Monday, July 31, 2006

Miami Vice

Michael Mann has a way of taking a genre we are familiar with and making it work in such a way that we don't care that it has been done before. He made a bank robber story into something amazing to watch, if for no other reason than it brought Robert DeNiro and Al Pacino into the same frame of a movie and had them interact. People more fondly remember Jonathon Demme's Silence of the Lambs (1991) but for effect I am quite fond of Manhunter (1981). To this day I feel that Brian Cox is a better Hannibal Lector than Anthony Hopkins.

But I digress. Mann also impressed me with Collateral (2004). Miami Vice works. It isn't anything like the 80s TV show that truly defines what I think of when I think of that decade. But then again, it is. No, Crocket and Tubbs aren't wearing white jackets over pastel shirts. No Don Johnson is nowhere to be found. But the film does exist in its own fantasy world. The dialogue isn't the most effective I have ever heard. Half the theater laughed when one character said 'let's take it to the limit one more time' and in any other movie I probably would have laughed as well.

Except this film exists in its own world. The key is that the world is established and it almost never violates that world. The romance is still the shallow romance you might expect from an action flick. It didn't impress me and it didn't make sense and it set up a silly sideplot but it didn't detract so much that I got annoyed.
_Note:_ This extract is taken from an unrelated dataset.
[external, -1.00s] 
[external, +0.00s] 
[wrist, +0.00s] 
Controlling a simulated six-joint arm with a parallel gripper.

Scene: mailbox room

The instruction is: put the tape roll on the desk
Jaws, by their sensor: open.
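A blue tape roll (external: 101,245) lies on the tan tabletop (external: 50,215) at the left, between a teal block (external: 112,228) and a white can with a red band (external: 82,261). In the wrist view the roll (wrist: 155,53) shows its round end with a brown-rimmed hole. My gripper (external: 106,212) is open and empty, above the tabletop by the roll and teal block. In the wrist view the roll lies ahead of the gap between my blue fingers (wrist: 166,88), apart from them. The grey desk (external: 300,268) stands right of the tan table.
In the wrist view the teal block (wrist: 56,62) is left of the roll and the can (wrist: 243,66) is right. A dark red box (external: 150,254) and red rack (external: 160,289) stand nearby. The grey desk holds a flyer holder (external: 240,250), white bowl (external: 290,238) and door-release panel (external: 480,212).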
The plot revolves around Sonny and Rico as they go deep undercover. They penetrate a drug operation at the behest of a generic and very underused Ciaran Hinds. Hinds was masterful in Munich (2005) and in HBO's "Rome". Here he is nothing but a generic authority figure. As they get deep into the operation they raise the suspicion of one key figure who is apparently prescient with his ability to uncover undercover ops.

He's also borderline crazy which made me wonder why a crime kingpin would keep him around. Crazy people are the cracks in the foundation. Still he works as a more immediate villain. At one point the movie actually forgets its very premise which I thought funny but let pass because in the end it is just so damn entertaining. The film is gritty and dark. The main characters are well developed. Ancillary characters suffer in that attention to detail but I got over it.

Is Michael Mann untouchable? No, but I trust him to get me a good film. He has earned that trust. This film easily holds the top spot for films released for the summer but not the top spot for a film I saw this summer. I only saw Brick (2005) in June and it still stands out as the best film. But Mann has shown again that smart action films are possible.